Nuno Sousa Vieira | “Tenho a vista cansada” | 22 ago - 23 set 2022
Nuno Sousa Vieira | “Tenho a vista cansada” | 22 ago - 23 set
Carta aberta...
A prática artística, assente numa reiterada construção do pensamento e na exploração física de variados materiais na práxis do ateliê, em alguns casos, tem vindo a integrar o uso da palavra. Ele constitui-se como uma estratégia para ampliar as esferas do pensável e do dizível. A escrita de cartas de artista surge, muitas vezes, como um outro recurso para vaguear.
No projeto Tenho a vista cansada, NSV alarga o campo do ver, com recurso também à palavra. Um vislumbre rápido e algo distante pode permitir olhar o todo aqui apresentado e com o observador ficará um eco da sua experiência. Redigindo uma carta aberta com palavras escritas, cores sugeridas e uma geometria inscrita no espaço da Galeria Múl.ti.plo, no Rio de Janeiro, o artista permite-nos voltar sempre que quisermos à obra com a novidade da sua releitura nesse momento. Esta pode ser uma estratégia para escapar ao cansaço...

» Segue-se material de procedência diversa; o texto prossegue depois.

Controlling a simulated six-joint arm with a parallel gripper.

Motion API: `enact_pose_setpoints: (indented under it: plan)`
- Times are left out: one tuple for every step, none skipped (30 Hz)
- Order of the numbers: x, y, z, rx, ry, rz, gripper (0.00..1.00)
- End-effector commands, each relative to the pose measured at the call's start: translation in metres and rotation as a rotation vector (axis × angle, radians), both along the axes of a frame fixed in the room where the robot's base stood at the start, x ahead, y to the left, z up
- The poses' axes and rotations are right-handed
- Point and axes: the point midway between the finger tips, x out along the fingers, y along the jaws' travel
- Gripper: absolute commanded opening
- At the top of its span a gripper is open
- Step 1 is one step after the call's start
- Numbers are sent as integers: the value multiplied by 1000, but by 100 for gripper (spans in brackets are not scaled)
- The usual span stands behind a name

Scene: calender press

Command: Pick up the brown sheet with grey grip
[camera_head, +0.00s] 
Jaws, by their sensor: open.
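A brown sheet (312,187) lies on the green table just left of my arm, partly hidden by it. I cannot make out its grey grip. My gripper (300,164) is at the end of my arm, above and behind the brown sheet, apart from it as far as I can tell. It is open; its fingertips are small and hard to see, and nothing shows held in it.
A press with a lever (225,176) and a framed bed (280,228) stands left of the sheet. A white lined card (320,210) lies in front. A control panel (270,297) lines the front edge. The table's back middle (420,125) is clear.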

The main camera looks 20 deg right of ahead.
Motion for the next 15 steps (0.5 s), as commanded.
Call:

Porém, a carta aberta não surge em discurso direto, porque se constitui de palavras escritas, que não vemos nunca claramente e por cores que apenas nos são sugeridas ou que somos levados a inferir, porque só as vemos/percecionamos através das superfícies marcadas pelo tempo de uma outra história de vida e de uso, dos vidros acrílicos que as compõem. Riscados, picados e com zonas baças, estes acrílicos sugerem cores características da paleta do artista, que nos conta tê-las recolhido nas memórias visuais e cromáticas do seu ateliê, a Simala, uma antiga fábrica de plásticos em Leiria, no seu país natal, Portugal. E, estas cores, constituintes de composições visuais inquietas e faladoras, surgem sobre uma parede pintada com algumas dessas cores, ali vistas sem filtros. Parecem, por isso, contar-nos que a mesma cor, tal como as mesmas palavras, podem nem sempre ser recebidas e percebidas do mesmo modo. É que a carta parece agora revelar-se acerca desse outro lado, aquele em que “as obras de arte podem ter vidas tristes ou podem até ter medo?₁” como aponta o artista nos postais que oferece na exposição, que dialogam com as obras pictóricas inscritas e instaladas na galeria.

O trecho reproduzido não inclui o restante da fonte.